Calmann-Lévy (p. 229-237).

XIII

C’EST LE SEIGNEUR JÉSUS QUI LUI
MONTRE LE CHEMIN

« L’Allemand est né cruel. La civilisation le rendra féroce. »
(Gœthe.)


On peut trouver des perles partout, là même où on s’y attendait le moins, comme par exemple dans un journal de Sofia, et en voici une de l’été dernier, dans l’Écho de Bulgarie :

« Un tel monarque (Guillaume II) semble fait exprès pour s’entendre avec notre tsar Ferdinand. » (Sic.)

C’est une vérité si cinglante que l’on est tenté de croire à la plus ironique des insolences. Mais non, c’est sérieux — et la suite de l’article raconte, avec une plate et bête courtisanerie, l’entrevue de ces scélérats abominables, Guillaume et le Cobourg. Les deux complices, naturellement, se jettent à la face l’un de l’autre les rengaines sempiternelles ; la civilisation, la culture, la liberté, la paix du monde, autant de mots qui, dans leurs bouches horrifiques, sont d’une bouffonnerie macabre. Et ils terminent en implorant — c’était fatal — les bénédictions de Dieu le père sur le monceau inimaginable de leurs crimes.

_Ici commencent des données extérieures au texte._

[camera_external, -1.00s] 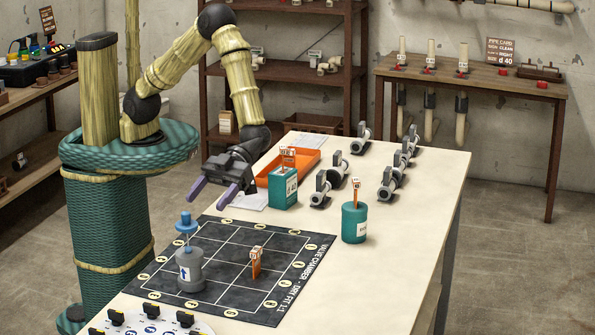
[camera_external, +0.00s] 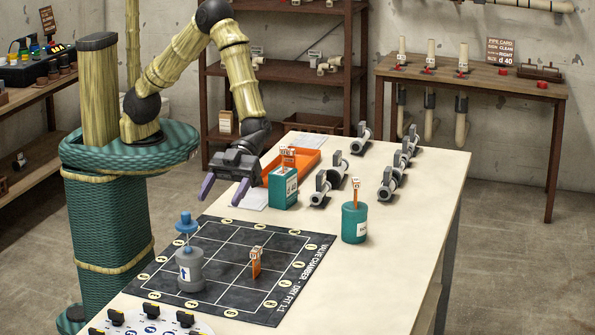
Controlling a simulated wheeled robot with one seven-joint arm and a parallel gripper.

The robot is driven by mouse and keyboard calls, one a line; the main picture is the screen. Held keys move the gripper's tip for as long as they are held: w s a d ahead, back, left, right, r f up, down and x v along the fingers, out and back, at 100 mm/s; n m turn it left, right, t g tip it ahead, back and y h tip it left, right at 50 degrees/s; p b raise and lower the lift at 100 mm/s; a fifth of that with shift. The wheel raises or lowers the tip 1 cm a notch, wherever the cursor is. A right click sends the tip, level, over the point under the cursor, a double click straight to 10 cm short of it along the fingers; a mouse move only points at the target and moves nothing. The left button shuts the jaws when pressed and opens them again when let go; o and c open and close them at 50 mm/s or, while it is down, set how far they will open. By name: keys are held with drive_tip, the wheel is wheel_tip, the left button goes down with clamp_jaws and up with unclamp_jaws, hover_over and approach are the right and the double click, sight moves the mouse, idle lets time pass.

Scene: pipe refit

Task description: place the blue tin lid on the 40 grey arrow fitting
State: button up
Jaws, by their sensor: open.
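A grey fitting (camera_external: 191,275) with a blue arrow label stands upright on the left part of the dark gridded mat (camera_external: 262,308). A light blue knobbed piece (camera_external: 186,222), which looks like the blue tin lid, stands on top of it. A thin stem and a blue part show between the two; I cannot tell how they are seated. The size number on the fitting is too small to read. My gripper (camera_external: 220,200) is open and empty, above the table behind the fitting and apart from the blue piece.
An orange tag (camera_external: 256,263) stands on the mat. A teal box (camera_external: 284,189), a teal tin (camera_external: 354,224) and an orange tray (camera_external: 306,160) stand beyond it. Several grey pipe fittings (camera_external: 392,182) line the table's far part. A white dial plate (camera_external: 165,326) lies in front. The right front tabletop is clear.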

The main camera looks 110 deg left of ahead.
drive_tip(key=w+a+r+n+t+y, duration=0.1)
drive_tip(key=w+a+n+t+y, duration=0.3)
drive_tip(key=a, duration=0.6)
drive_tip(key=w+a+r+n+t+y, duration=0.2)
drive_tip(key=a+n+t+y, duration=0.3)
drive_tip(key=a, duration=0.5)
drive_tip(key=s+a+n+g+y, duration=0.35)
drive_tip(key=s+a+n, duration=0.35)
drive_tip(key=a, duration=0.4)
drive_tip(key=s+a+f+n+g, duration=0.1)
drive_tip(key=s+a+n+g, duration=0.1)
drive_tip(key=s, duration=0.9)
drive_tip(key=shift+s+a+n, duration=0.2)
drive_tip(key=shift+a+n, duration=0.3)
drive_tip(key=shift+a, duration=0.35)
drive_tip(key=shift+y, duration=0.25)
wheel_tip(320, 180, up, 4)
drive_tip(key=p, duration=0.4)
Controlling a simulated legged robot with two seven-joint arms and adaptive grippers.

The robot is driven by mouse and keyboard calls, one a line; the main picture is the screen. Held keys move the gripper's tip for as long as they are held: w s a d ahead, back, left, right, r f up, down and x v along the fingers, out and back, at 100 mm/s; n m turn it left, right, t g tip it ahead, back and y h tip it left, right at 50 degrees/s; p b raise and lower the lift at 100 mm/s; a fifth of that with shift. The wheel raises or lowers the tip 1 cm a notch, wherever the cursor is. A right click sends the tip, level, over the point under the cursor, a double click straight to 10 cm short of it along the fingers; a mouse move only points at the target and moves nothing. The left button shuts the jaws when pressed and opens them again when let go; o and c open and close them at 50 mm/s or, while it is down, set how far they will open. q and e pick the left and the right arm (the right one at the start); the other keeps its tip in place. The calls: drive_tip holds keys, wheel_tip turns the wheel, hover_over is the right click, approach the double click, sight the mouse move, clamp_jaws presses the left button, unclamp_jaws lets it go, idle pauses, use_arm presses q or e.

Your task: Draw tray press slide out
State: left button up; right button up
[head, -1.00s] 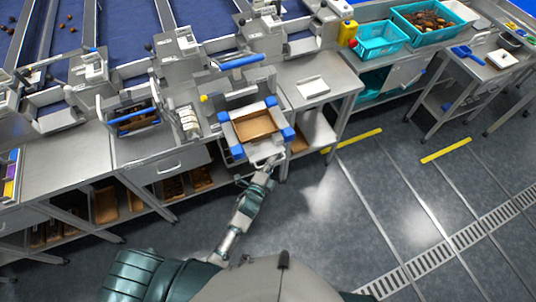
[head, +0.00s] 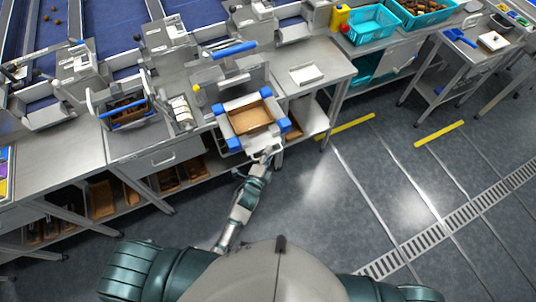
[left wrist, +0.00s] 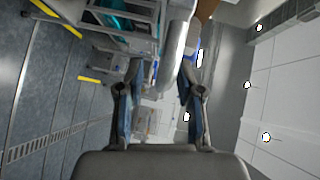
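The tray press stands on the steel bench with a blue bar handle (head: 234,49) at its top. Its slide (head: 235,144), a light frame with blue corner blocks, sticks out at the bench front and carries a brown tray (head: 250,117). My left gripper (head: 266,154) is at the front of the slide, by its pale front handle. In the left wrist view the fingers (left wrist: 158,75) stand apart, with a rounded grey bar (left wrist: 174,48) beyond and close to the right finger. I cannot tell whether they touch. My right gripper is out of view.
A white tray (head: 306,74) lies on the bench right of the press. A rack with a blue-handled basket (head: 125,112) stands to the left. Turquoise crates (head: 362,25) are at the upper right. Brown trays (head: 102,200) sit on the lower shelf. The floor in front is clear.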

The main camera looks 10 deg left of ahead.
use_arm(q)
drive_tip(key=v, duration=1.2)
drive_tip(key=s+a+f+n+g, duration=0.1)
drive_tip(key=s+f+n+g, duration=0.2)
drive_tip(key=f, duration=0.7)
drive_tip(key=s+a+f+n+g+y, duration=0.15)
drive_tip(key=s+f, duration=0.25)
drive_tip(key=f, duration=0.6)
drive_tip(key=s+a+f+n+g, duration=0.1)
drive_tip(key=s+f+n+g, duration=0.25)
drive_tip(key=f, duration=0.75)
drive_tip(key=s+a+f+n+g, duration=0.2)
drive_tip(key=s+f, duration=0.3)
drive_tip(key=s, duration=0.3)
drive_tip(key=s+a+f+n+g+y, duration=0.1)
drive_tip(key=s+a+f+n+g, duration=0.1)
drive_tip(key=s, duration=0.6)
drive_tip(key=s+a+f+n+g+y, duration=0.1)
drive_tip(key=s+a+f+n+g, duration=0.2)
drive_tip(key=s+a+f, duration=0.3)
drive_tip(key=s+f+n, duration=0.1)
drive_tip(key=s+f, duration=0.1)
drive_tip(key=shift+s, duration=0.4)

Est-ce vraiment possible qu’après leurs trois années de forfaits, ils puissent rencontrer encore des auditeurs pour les écouter sans rire ? Et eux-mêmes, les deux têtes de Gorgone, les deux meneurs des tueries, eux qui savent pourtant mieux que personne ce qu’ils avaient longuement prémédité et ce qu’ils ont férocement accompli, sont-ils vraiment assez niais pour s’imaginer ainsi donner le change avec ces pieuses formules, quand le monde entier maintenant a flairé leur odeur de fauves ?

Lorsque mon esprit s’arrête sur ces deux monstres, je me demande, comme beaucoup d’autres sans doute, ce qu’il peut bien se passer dans les ténèbres de leurs âmes.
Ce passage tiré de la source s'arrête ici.